### Prompt
Find the string "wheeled" in the entries and copy each line that has it.

(Data from robot episodes)
## Start

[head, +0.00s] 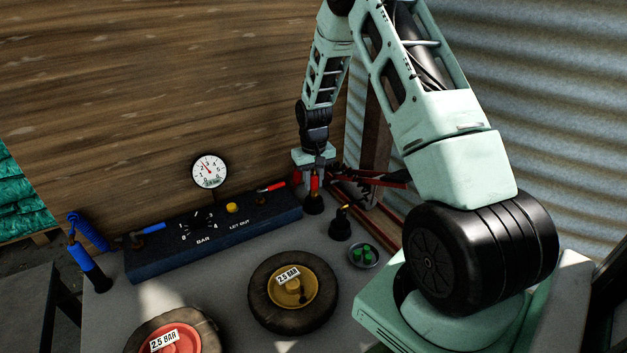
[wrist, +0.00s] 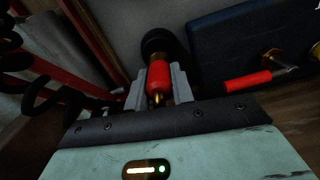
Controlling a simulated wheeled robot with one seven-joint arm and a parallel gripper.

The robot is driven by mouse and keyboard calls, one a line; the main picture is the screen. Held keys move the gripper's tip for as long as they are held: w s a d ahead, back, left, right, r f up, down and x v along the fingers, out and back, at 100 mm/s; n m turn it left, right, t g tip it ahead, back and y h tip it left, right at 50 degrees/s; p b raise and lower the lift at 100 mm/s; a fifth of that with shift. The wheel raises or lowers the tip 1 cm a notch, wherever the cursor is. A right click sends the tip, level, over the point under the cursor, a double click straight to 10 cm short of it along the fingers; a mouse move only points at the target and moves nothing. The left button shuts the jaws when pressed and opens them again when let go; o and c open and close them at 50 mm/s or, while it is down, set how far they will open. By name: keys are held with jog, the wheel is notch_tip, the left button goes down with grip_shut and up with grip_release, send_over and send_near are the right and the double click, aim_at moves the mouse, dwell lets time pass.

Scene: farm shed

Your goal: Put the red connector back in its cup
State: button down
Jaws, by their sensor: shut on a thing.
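The red connector (wrist: 159,77) is held between the two fingers of my gripper (wrist: 160,88), its brass tip pointing back toward the wrist. In the head view the red connector (head: 314,184) shows as a narrow upright strip below my gripper (head: 314,172). A black cup (head: 313,205) stands directly under it at the right end of the blue box. The cup also shows just beyond the connector in the wrist view (wrist: 157,40). The connector's far end meets the cup's outline. I cannot tell whether it is inside the cup or just above it.
The blue gauge box (head: 215,231) has a red-handled fitting (head: 272,187) close left of my gripper. A second black cup (head: 340,230) with a yellow-tipped connector and a dish of green caps (head: 363,255) stand to the right. A yellow-hubbed wheel (head: 292,292) lies in front.

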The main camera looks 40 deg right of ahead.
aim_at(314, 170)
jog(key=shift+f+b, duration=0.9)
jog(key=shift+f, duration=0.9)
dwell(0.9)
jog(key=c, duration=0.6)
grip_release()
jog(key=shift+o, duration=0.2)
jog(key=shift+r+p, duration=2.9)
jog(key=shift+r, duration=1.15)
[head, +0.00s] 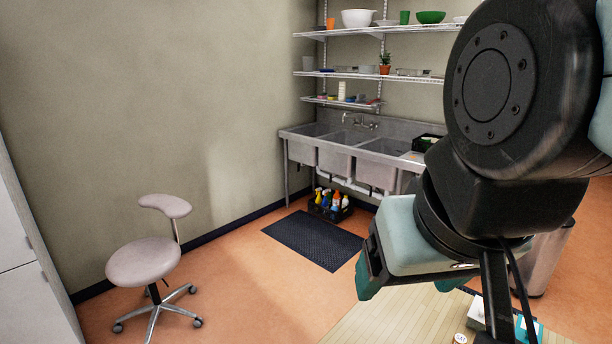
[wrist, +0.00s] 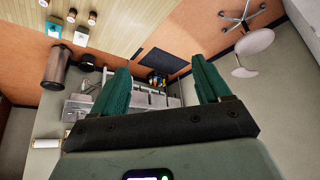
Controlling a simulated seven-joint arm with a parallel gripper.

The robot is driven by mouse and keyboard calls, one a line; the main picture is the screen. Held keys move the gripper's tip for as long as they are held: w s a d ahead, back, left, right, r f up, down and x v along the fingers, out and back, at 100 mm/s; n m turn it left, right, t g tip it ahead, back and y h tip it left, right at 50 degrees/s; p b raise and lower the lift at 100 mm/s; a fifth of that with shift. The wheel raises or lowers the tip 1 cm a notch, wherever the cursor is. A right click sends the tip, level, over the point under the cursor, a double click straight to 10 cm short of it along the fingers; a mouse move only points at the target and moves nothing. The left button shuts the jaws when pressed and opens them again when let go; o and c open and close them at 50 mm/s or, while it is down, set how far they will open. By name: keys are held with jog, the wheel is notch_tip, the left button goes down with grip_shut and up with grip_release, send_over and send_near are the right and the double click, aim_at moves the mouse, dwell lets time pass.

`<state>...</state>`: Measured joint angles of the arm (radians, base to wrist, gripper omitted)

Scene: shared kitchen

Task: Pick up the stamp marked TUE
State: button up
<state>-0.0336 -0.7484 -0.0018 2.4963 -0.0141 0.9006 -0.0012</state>
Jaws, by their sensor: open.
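My gripper (head: 410,279) is open and empty, with teal finger pads, above the wooden tabletop's far edge in the head view. In the wrist view my gripper (wrist: 161,68) points toward the sink, with nothing between the fingers. Small items stand on the wooden table (wrist: 130,14) in the wrist view: a teal-and-white block (wrist: 53,30), a white block (wrist: 81,36) and several small round-topped items (wrist: 92,17). Any of these may be stamps, but no TUE marking is readable. In the head view a round white-topped item (head: 460,339) shows at the bottom edge.
The wooden tabletop (head: 385,325) is clear at its left part. A steel sink (head: 335,160) stands at the wall with shelves (head: 350,75) above. A stool (head: 143,262) is at left and a dark mat (head: 313,239) lies on the floor. My arm hides the right side.

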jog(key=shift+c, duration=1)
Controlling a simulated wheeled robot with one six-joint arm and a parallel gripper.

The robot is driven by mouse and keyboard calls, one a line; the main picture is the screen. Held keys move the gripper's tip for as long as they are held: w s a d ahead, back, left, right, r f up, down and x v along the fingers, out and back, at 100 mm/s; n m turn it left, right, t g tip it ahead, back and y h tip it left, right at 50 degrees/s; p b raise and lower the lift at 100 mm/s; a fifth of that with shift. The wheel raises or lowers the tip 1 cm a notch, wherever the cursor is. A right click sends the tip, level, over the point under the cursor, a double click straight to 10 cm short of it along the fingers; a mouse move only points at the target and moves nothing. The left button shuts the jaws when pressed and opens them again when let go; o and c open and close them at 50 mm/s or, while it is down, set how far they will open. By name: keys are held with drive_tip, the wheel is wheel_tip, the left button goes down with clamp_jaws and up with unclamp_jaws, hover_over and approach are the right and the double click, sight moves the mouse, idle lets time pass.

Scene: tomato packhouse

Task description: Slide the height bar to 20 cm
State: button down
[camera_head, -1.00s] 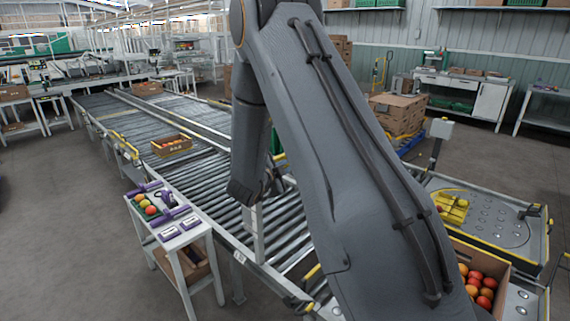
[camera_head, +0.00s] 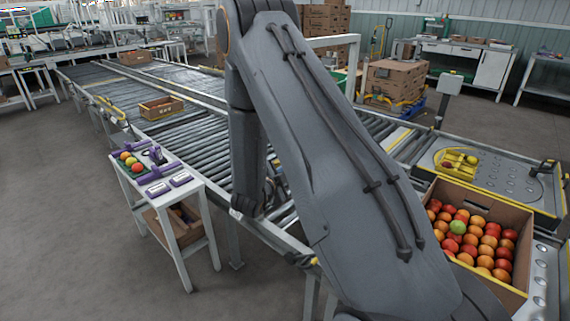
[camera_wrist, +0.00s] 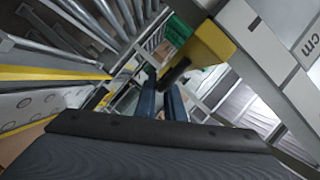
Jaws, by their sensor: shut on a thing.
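In the wrist view a yellow slider block (camera_wrist: 207,48) with a dark handle (camera_wrist: 177,70) sits beside a white post (camera_wrist: 272,60). A white scale plate marked "cm" (camera_wrist: 308,45) is at the right edge; its numbers and the bar's height cannot be read. My gripper (camera_wrist: 162,92) has its two blue fingers at the dark handle, shut on it. In the head view a white frame (camera_head: 333,41) stands over the roller conveyor, partly behind my arm. My gripper is hidden there.
A roller conveyor (camera_head: 180,124) runs beneath my arm. A box of tomatoes (camera_head: 505,287) is at the right, near a plate with a yellow item (camera_head: 459,164). A small white side table (camera_head: 196,184) holds purple tools and fruit. Open floor lies at the left.

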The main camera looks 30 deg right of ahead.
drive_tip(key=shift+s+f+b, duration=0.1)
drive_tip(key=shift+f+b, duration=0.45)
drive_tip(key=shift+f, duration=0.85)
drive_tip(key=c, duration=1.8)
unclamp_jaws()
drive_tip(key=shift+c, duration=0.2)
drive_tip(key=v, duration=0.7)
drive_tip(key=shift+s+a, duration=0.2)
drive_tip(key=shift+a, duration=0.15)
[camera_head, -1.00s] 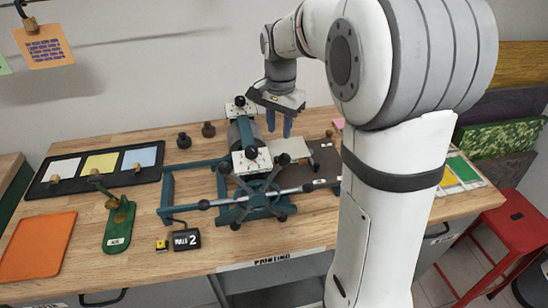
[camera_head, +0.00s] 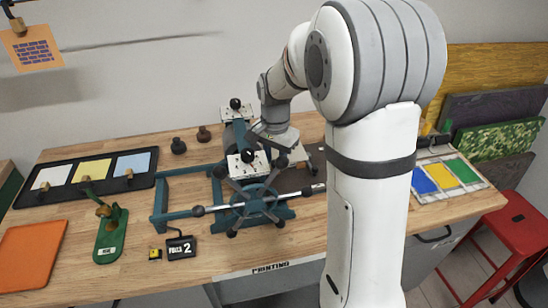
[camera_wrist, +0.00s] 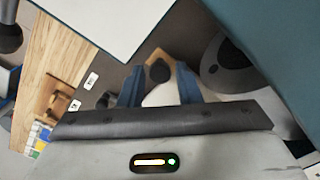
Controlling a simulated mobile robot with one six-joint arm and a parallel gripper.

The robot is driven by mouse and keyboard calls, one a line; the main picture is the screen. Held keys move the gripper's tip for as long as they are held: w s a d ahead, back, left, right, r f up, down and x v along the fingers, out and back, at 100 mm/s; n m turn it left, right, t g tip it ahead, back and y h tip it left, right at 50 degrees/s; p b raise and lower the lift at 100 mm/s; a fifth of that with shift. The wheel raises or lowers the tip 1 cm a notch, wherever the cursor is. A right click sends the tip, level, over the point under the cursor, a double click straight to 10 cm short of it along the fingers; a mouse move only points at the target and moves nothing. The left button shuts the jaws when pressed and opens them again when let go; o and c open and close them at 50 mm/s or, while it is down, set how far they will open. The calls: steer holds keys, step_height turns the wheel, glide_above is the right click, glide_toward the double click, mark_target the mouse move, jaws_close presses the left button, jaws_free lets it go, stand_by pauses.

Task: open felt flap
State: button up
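The etching press (camera_head: 240,165), with a teal frame, a spoked wheel and dark knobs, stands on the wooden bench. My gripper (camera_wrist: 160,88) is low over the press; in the head view its fingertips are hidden. In the wrist view its two blue fingers stand apart, with a pale patch, a dark knob (camera_wrist: 160,70) and a tan piece showing between or just beyond them. Whether the fingers touch anything cannot be told. A dark grey flat bed (camera_head: 318,155) shows beside my gripper, mostly covered by my arm. I cannot clearly make out the felt flap.
A black tray (camera_head: 50,198) with white, yellow and blue sheets lies at the left. A coloured panel (camera_head: 440,178) and red stool (camera_head: 505,225) are right.

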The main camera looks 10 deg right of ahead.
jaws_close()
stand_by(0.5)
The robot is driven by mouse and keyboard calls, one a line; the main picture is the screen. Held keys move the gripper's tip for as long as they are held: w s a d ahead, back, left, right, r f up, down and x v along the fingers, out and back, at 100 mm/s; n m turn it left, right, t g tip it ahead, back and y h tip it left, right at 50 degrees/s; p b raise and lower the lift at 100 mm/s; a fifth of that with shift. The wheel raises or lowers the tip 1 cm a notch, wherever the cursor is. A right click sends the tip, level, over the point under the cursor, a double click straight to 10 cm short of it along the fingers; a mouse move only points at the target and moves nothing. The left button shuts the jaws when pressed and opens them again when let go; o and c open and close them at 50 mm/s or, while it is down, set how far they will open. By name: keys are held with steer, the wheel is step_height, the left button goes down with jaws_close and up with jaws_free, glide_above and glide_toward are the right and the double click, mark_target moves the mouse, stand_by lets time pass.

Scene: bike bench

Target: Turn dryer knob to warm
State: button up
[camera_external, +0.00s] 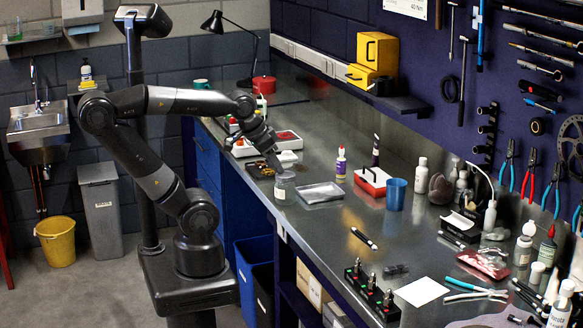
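I cannot make out for sure a dryer or its knob in this view. A pale box (82,11) on the back wall above the sink may be a hand dryer or a dispenser; no knob shows on it. A red and white box (287,140) lies right behind my gripper, partly hidden.
The metal bench (325,230) runs along the pegboard wall. A black lamp (238,38) stands at the far end. Bare bench lies before the tray.

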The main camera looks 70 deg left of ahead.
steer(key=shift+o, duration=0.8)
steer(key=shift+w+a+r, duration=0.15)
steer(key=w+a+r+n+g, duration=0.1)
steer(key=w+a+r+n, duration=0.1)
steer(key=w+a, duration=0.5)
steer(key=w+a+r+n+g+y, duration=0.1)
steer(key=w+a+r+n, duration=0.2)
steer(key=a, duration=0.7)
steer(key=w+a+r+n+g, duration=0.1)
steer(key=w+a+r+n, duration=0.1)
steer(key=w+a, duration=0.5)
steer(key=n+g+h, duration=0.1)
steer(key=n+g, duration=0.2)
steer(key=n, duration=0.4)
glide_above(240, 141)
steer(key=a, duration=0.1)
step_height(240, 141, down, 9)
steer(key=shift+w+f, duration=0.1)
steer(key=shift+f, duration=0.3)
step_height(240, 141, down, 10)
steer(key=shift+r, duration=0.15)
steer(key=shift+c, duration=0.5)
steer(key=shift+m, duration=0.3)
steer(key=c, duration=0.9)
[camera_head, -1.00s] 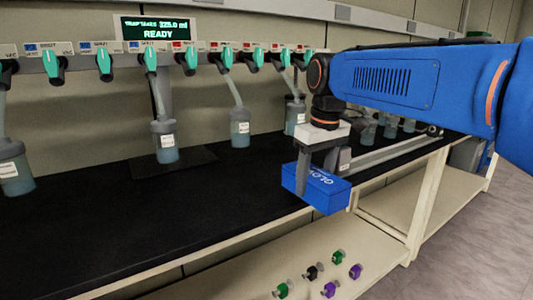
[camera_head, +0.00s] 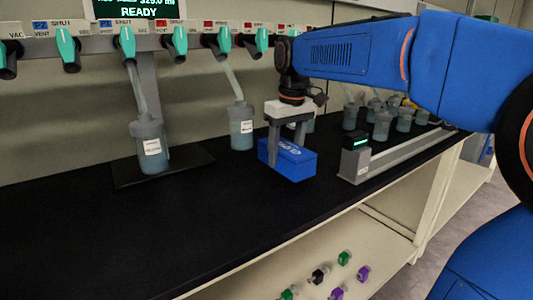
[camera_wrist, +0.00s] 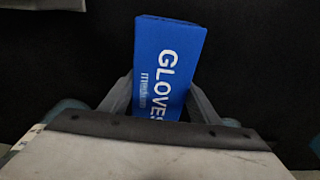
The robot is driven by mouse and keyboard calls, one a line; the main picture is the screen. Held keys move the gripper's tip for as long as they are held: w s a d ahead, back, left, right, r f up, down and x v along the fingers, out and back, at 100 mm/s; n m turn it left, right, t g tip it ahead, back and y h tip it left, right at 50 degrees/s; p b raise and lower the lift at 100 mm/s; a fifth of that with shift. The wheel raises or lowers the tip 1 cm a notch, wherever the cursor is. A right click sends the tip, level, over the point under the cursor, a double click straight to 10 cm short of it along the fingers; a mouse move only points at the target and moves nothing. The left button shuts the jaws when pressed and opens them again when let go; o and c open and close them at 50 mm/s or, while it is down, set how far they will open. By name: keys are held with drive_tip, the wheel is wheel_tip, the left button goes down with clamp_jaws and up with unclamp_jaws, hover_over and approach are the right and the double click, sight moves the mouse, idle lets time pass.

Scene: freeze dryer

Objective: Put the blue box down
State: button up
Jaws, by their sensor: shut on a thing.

## End

### Finished task
Controlling a simulated wheeled robot with one seven-joint arm and a parallel gripper.
Controlling a simulated wheeled robot with one six-joint arm and a parallel gripper.

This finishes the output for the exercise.